* Begin INFORMATION SHOWN *

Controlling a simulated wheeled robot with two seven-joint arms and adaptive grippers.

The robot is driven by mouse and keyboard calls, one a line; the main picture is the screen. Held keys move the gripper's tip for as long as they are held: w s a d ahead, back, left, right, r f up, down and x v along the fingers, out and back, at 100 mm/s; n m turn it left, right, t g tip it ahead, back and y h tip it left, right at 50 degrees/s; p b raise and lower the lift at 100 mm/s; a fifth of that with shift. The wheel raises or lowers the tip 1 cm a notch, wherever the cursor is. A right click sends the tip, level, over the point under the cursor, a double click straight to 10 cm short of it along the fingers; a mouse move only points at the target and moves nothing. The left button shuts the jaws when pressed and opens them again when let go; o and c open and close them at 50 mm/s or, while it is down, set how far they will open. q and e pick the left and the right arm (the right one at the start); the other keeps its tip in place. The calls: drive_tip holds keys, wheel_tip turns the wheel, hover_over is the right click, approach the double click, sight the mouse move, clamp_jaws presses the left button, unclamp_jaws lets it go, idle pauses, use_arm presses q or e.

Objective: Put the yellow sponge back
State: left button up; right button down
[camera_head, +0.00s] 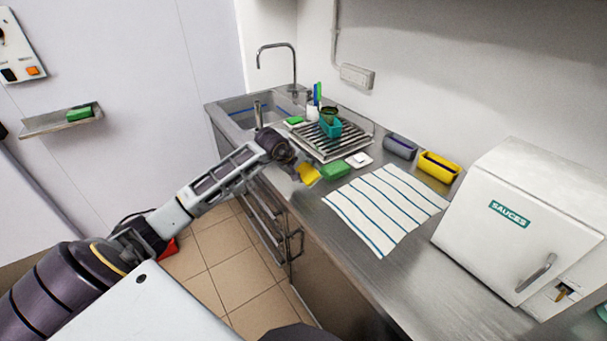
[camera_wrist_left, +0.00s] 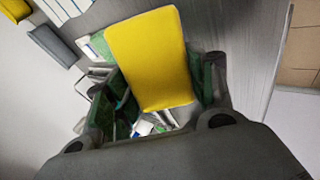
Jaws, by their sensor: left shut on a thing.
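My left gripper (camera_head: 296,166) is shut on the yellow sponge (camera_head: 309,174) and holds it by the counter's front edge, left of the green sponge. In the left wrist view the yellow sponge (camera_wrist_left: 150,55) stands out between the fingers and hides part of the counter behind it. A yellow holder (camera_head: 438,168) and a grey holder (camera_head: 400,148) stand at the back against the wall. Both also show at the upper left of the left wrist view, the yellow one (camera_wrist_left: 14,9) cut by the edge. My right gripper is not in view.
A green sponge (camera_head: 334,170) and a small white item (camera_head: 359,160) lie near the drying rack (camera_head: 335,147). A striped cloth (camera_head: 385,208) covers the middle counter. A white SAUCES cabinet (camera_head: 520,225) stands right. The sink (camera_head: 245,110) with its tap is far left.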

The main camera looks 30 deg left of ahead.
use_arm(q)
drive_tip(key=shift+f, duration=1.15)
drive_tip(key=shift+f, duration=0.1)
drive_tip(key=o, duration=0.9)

* End INFORMATION SHOWN *

» **THE TASK**: In the listing above, find the line with "The robot is" and the line with "[camera_wrist_left, +0.00s]". Copy exactly those lines and all between them, minus the images.

» **EXPECTED ANSWER**:
The robot is driven by mouse and keyboard calls, one a line; the main picture is the screen. Held keys move the gripper's tip for as long as they are held: w s a d ahead, back, left, right, r f up, down and x v along the fingers, out and back, at 100 mm/s; n m turn it left, right, t g tip it ahead, back and y h tip it left, right at 50 degrees/s; p b raise and lower the lift at 100 mm/s; a fifth of that with shift. The wheel raises or lowers the tip 1 cm a notch, wherever the cursor is. A right click sends the tip, level, over the point under the cursor, a double click straight to 10 cm short of it along the fingers; a mouse move only points at the target and moves nothing. The left button shuts the jaws when pressed and opens them again when let go; o and c open and close them at 50 mm/s or, while it is down, set how far they will open. q and e pick the left and the right arm (the right one at the start); the other keeps its tip in place. The calls: drive_tip holds keys, wheel_tip turns the wheel, hover_over is the right click, approach the double click, sight the mouse move, clamp_jaws presses the left button, unclamp_jaws lets it go, idle pauses, use_arm presses q or e.

Objective: Put the yellow sponge back
State: left button up; right button down
[camera_head, +0.00s] 
[camera_wrist_left, +0.00s] 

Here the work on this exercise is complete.